> WHAT THIS TASK INVOLVES
Skip any picture you find and retype all the remaining lines exactly.

start DATA LINES

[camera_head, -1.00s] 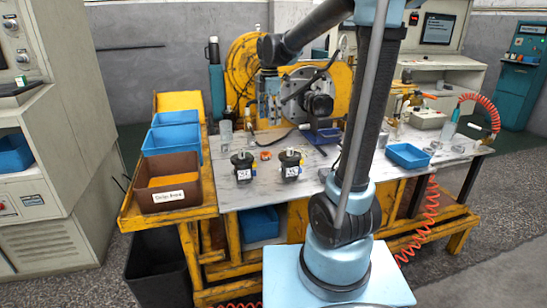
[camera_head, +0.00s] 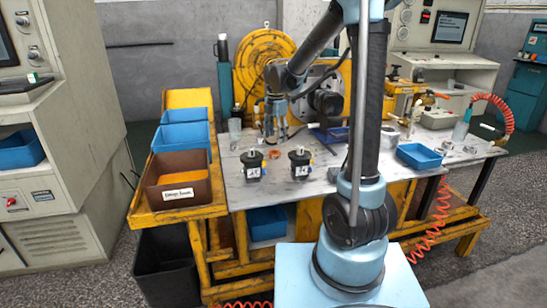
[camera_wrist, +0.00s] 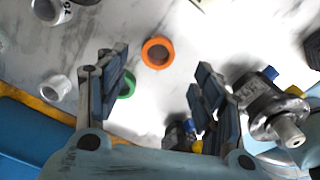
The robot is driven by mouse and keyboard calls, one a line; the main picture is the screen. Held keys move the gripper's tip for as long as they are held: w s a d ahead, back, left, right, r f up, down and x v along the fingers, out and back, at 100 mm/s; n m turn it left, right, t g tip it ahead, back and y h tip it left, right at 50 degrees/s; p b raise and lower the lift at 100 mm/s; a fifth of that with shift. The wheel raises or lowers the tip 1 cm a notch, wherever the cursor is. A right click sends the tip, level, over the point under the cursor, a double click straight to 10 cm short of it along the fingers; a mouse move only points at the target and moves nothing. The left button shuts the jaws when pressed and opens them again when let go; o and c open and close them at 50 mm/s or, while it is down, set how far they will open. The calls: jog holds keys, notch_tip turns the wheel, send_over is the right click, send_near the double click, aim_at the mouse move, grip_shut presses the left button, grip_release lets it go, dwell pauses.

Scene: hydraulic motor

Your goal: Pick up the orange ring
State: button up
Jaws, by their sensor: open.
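The orange ring (camera_wrist: 157,40) lies flat on the metal table top in the wrist view, a little beyond the fingertips and between them sideways. In the head view it shows as a small orange spot (camera_head: 275,154) on the table, just below my gripper (camera_head: 274,138). My gripper (camera_wrist: 163,70) is open and empty, with its two blue-grey fingers spread wide above the table. A green ring (camera_wrist: 127,85) lies close to the left finger and is partly hidden by it.
Two black motors (camera_head: 252,165) (camera_head: 300,163) stand near the ring; one motor (camera_wrist: 275,112) is beside the right finger. White cylindrical parts (camera_wrist: 54,88) lie at left. A brown bin (camera_head: 178,183) and blue bins (camera_head: 176,138) stand left; a blue tray (camera_head: 419,156) sits right.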

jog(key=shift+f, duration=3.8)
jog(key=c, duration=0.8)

end DATA LINES

> ANSWER BELOW
[camera_head, -1.00s] 
[camera_head, +0.00s] 
[camera_wrist, +0.00s] 
The robot is driven by mouse and keyboard calls, one a line; the main picture is the screen. Held keys move the gripper's tip for as long as they are held: w s a d ahead, back, left, right, r f up, down and x v along the fingers, out and back, at 100 mm/s; n m turn it left, right, t g tip it ahead, back and y h tip it left, right at 50 degrees/s; p b raise and lower the lift at 100 mm/s; a fifth of that with shift. The wheel raises or lowers the tip 1 cm a notch, wherever the cursor is. A right click sends the tip, level, over the point under the cursor, a double click straight to 10 cm short of it along the fingers; a mouse move only points at the target and moves nothing. The left button shuts the jaws when pressed and opens them again when let go; o and c open and close them at 50 mm/s or, while it is down, set how far they will open. The calls: jog holds keys, notch_tip turns the wheel, send_over is the right click, send_near the double click, aim_at the mouse move, grip_shut presses the left button, grip_release lets it go, dwell pauses.

Scene: hydraulic motor

Your goal: Pick up the orange ring
State: button up
Jaws, by their sensor: open.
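The orange ring (camera_wrist: 157,40) lies flat on the metal table top in the wrist view, a little beyond the fingertips and between them sideways. In the head view it shows as a small orange spot (camera_head: 275,154) on the table, just below my gripper (camera_head: 274,138). My gripper (camera_wrist: 163,70) is open and empty, with its two blue-grey fingers spread wide above the table. A green ring (camera_wrist: 127,85) lies close to the left finger and is partly hidden by it.
Two black motors (camera_head: 252,165) (camera_head: 300,163) stand near the ring; one motor (camera_wrist: 275,112) is beside the right finger. White cylindrical parts (camera_wrist: 54,88) lie at left. A brown bin (camera_head: 178,183) and blue bins (camera_head: 176,138) stand left; a blue tray (camera_head: 419,156) sits right.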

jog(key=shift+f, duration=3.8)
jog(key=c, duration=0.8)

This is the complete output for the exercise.